The first thing He went to work on was helping me to let go of the indulgences that fueled my selfish intent. For so many years of my life I would claim with my words that I was willing to give up everything for the cause of Christ, only to secretly resent the notion of letting go of my comfortable life with all my comfortable things and my comfortable dead-end job. I spent my whole life doing what served my self-interest, so why would I want to give that up for something I don’t even understand?
If I could sum up the last 30+ years of my life in one word, it would be “lackadaisical”. Yes I Googled it, don’t judge me.
However, after my encounter with Christ, I’ve realized that everything I was clinging to was futile, pointless, and had no lasting value. In glancing at Solomon’s writing in the book of Ecclesiastes, he makes it clear that everything that is done without God’s guidance is vanity, a chasing after the wind (Ecclesiastes 1:2 AMP). Being in the Lord’s presence, feeling his vast love for me, desiring to see His promises fulfilled in my life, are the only things that actually matter. Once I began to accept this, it became easier to let go of myself, because my selfish desires lead only to death, while His desires for me will lead to a life beyond what I can even imagine.
The process of “letting go of myself” is a daily process, for as long as we abide in this earthly realm, we carry our fleshly nature with us. I can already tell that if it weren’t for my daily meetings with God, I would have slipped back into habits that held me captive for so long, because the temptations persisted and still do. On the other hand, these past few weeks have seen some good habits formed, priorities shifting, feeling like it’s ok to be happy instead of wallowing in misery, and being more sensitive to His voice when He speaks to my heart. It’s funny how all these things I was having an impossible time trying to change on my own, suddenly just happen when I give myself over to God.

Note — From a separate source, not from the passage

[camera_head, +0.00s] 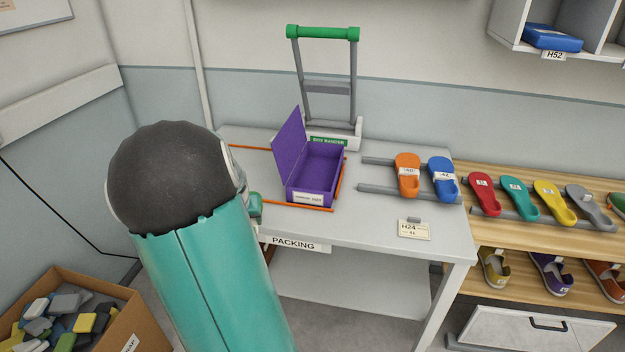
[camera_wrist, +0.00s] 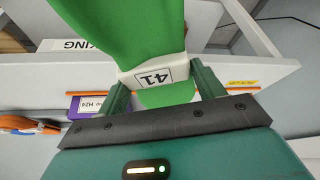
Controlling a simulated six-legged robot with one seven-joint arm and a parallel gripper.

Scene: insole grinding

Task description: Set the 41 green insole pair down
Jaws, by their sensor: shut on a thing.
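The green insole pair (camera_wrist: 140,40) fills the upper middle of the wrist view, with a white band marked 41 (camera_wrist: 155,76) around it. My gripper (camera_wrist: 158,90) is shut on the pair at this band. In the head view my arm hides most of my gripper and the pair; only a small green part (camera_head: 255,208) shows at the packing table's left edge. The packing table (camera_head: 380,225) holds an open purple box (camera_head: 308,198) with its lid raised on the left. The box's label also shows in the wrist view (camera_wrist: 92,104).
An orange insole (camera_head: 407,178) and a blue insole (camera_head: 442,181) rest on rails at the table's right. A card reading H24 41 (camera_head: 414,230) stands near the front edge. A banding frame (camera_head: 323,85) stands behind the box. A scrap carton (camera_head: 125,325) is at lower left.

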That’s the part about living Christ-like that many can and will miss; in order to live, you must first die; in order to gain, you must first lose; in order to lead, you must first serve.

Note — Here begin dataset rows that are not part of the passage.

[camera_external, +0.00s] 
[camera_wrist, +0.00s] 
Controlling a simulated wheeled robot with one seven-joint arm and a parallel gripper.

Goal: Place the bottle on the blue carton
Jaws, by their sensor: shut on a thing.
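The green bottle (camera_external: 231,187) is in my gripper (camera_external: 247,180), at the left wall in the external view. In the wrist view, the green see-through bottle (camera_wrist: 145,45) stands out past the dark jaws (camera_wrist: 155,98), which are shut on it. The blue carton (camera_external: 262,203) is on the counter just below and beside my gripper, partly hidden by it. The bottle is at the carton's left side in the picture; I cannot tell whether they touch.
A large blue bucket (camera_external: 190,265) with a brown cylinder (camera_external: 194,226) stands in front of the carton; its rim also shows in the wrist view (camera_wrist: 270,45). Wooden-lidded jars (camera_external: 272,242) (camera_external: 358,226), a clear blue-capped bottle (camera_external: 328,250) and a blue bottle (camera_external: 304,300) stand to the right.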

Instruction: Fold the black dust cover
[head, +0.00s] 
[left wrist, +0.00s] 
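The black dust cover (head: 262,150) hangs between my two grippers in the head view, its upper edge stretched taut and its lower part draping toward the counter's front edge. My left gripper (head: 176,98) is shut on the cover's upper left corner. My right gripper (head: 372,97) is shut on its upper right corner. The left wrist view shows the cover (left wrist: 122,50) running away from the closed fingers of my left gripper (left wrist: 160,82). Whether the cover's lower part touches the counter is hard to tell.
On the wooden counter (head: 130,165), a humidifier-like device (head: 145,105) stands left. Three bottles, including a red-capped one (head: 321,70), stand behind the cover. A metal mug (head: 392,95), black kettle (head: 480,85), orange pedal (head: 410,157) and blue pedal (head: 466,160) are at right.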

The great deceiver waged war on God’s people long ago, and the battleground is set in our hearts and minds. By denying our flesh, we deny the enemy any chance of a foothold in our hearts. By consecrating our thoughts to only that which pleases God, we refuse to listen to Satan’s whispering and thus breaking his influence in our thought processes. When we humble ourselves before God, we open ourselves to His unending grace and favor in our lives.

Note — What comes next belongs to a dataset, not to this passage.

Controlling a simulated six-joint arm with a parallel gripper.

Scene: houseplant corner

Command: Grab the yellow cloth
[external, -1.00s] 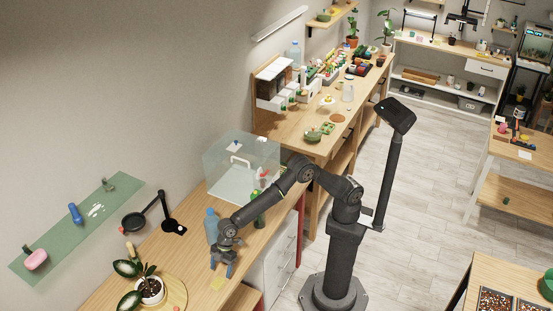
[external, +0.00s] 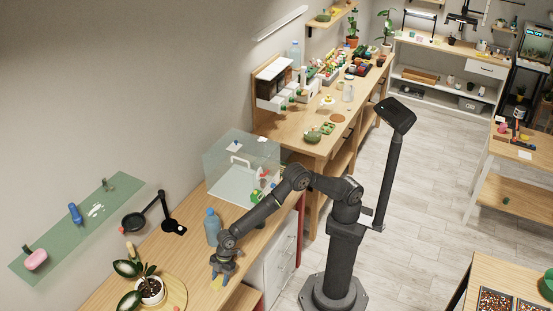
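The yellow cloth (external: 216,284) lies flat on the wooden bench near its front edge, partly hidden under my gripper. My gripper (external: 224,280) points down, with its fingertips at the cloth, close to the bench top. The fingers are small and partly overlapped in this view, so I cannot tell whether they are open or have cloth between them.
A blue bottle (external: 212,228) stands just behind my gripper. A potted plant (external: 150,290) on a round wooden board is to the left. A black magnifier lamp (external: 165,215) and a clear box (external: 240,168) stand farther back. The bench between plant and lamp is mostly clear.

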Our thoughts are a double-edged sword; they can just as easily work against us as they can work for us. So tomorrow when I wake up, I’ll sit up in my bed, take my daily prescriptions, read my Bible app, and then I will deny myself and glorify God in everything I say, do, and think. When I do mess up, I won’t dwell on my mistakes as I used to, but ask forgiveness and then turn my thoughts back toward fulfilling God’s will for my life.
A thought is indeed a powerful thing, but the affection of my Heavenly Father is immeasurably stronger, His thoughts unquestionably higher than my thoughts, and His ways are surely higher than my ways. In these truths I can find peace, protection, and purpose.